Diamentowy kwiatek do kożucha

Ich ceny ustalane są odgórnie, ciężko je spieniężyć z zyskiem, a najwięksi ich producenci prędzej dadzą się pogrzebać żywcem, niż pozwolą, by stały się dobrem inwestycyjnym. Mimo to są zachwalane jako cudowny sposób lokowania pieniędzy. O co tak naprawdę chodzi w bezpośrednim inwestowaniu w diamenty? Aby inwestycja w diamenty miała jakikolwiek sens, należy się liczyć z wydaniem kwoty nawet 100 tys. zł. Właśnie taką cenę trzeba bowiem zapłacić za kamień odpowiedniej jakości i standardu. Dla wielu taka kwota może się okazać barierą nie do przeskoczenia. A w mniejsze i gorsze kamienie po prostu nie opłaca się inwestować, bo ich ceny nie rosną w kilkunastoprocentowym tempie, znanym z wykresów zachwalających \"diamentowe inwestycje\". Nie warto też kupować diamentu dla celów inwestycyjnych u jubilera. Znacznych wzrostów cen diamentów nie należy się spodziewać w obrocie detalicznym, gdyż są one ustalane arbitralnie - w raporcie o nazwie Rapaport (od nazwiska twórcy). W raporcie publikowane są wyceny, których podstawą są takie czynniki jak barwa, czystość, masa, jakość szlifu.

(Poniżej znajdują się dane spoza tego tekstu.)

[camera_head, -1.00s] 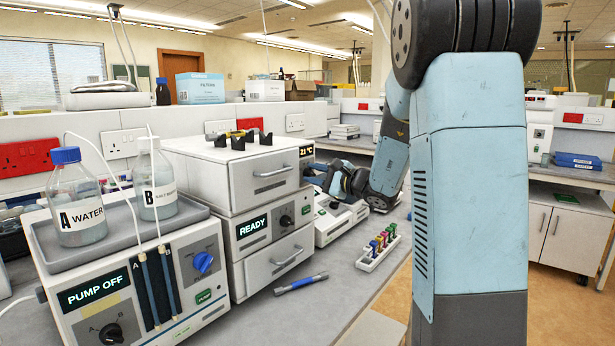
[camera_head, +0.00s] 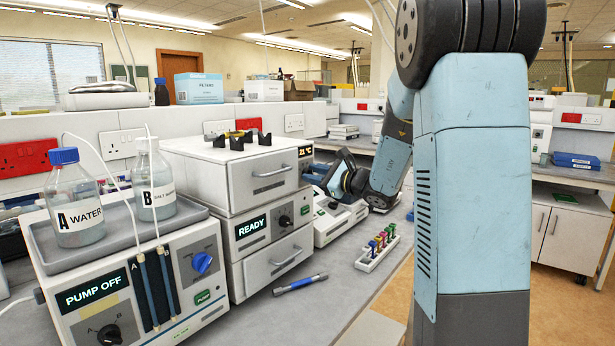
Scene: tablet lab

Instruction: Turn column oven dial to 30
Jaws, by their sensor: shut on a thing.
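The column oven appears to be the unit with the small amber display (camera_head: 306,151) reading 21 °C, just right of the stacked drawer units. Most of its front is hidden by the stack and my arm. My gripper (camera_head: 313,173) reaches in from the right, below that display, and its fingers point left at the oven front. It is shut on something there, apparently the oven dial. The dial itself is hidden, so its setting cannot be read.
The stacked units (camera_head: 232,190) stand close left of my gripper, with a READY display and a knob. A white instrument (camera_head: 333,222) sits below my wrist. A rack of coloured vials (camera_head: 378,247) and a blue-grey pen-like tool (camera_head: 300,284) lie on the bench in front.

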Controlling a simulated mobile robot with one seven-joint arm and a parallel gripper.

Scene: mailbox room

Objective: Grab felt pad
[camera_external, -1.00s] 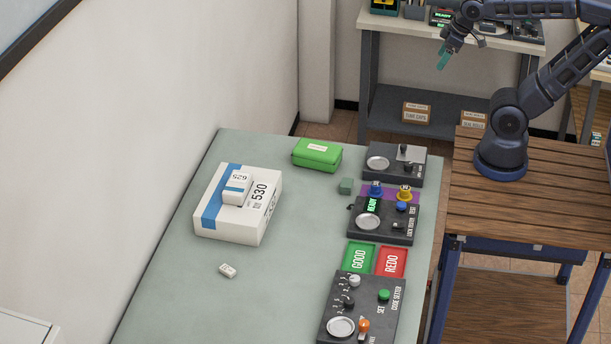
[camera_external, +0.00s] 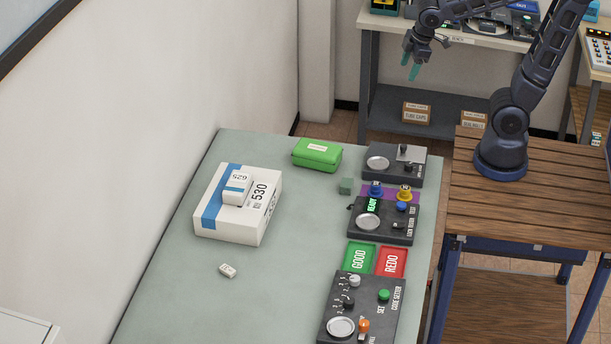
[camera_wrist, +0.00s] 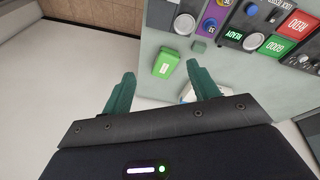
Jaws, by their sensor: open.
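My gripper (camera_external: 410,73) is in the air behind the table's far right part, well above and apart from the pad. Its teal fingers are spread with nothing between them, as the wrist view shows (camera_wrist: 160,72).
A green case (camera_external: 317,155) lies left of the pad. A black device with a metal dish (camera_external: 393,163) and the READY tester (camera_external: 382,221) stand to the right. A white box (camera_external: 262,218) is at the left. The table's (camera_external: 245,310) front middle is mostly clear.

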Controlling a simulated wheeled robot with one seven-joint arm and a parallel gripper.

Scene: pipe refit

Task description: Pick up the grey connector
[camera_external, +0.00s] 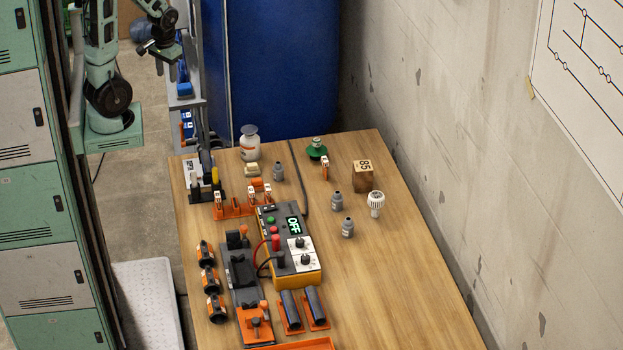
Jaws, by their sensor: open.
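Several small grey connectors stand on the wooden table. One grey connector (347,228) is right of the meter, a second grey connector (337,202) is just behind it, and a third grey connector (278,171) is farther back, near the white bottle. I cannot tell which one the task means. My gripper (146,47) is at the upper left, off the table and well away from all of them. It is small and dark in this view; it is open, and I see nothing held in it.
A yellow meter reading OFF (290,245) stands mid-table beside a black-and-orange fixture (243,290). A wooden block marked 85 (363,176), a white ribbed knob (376,203) and a white bottle (250,143) stand around the connectors. The table's right front (400,290) is clear.

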Prenumeratorami raportu Rapaport są m.in. jubilerzy, którzy na jego podstawie ustalają ceny. Innym mankamentem diamentów jako sposobu lokowania kapitału jest to, że nie istnieje wolny rynek obrotu nimi. Diamenty łatwo kupić u certyfikowanego jubilera (płacąc wysoką marżę) lecz trudno korzystnie sprzedać. Jubiler kupi od nas po cenie hurtowej a nie będąc certyfikowanym handlarzem nie sprzedamy ich nikomu innemu. Istnieją co prawda giełdy diamentów, ale przeciętny inwestor nie ma do nich dostępu. Wolny rynek nie powstał przede wszystkim dlatego, że jego istnienie godziłoby w interesy największego gracza - koncernu De Beers, który został stworzony właśnie po to, by rynek stłamsić i zmonopolizować. Czy warto zatem traktować diamenty jako dobrą inwestycję? Zalecamy nabywanie diamentów ze względu na ich piękno, radości i osobisty wybór, a nie jedynie w charakterze inwestycji? - pisze na swojej stronie internetowej Certified-Plus Diamonds, amerykańska firma zajmująca się sprzedażą diamentów.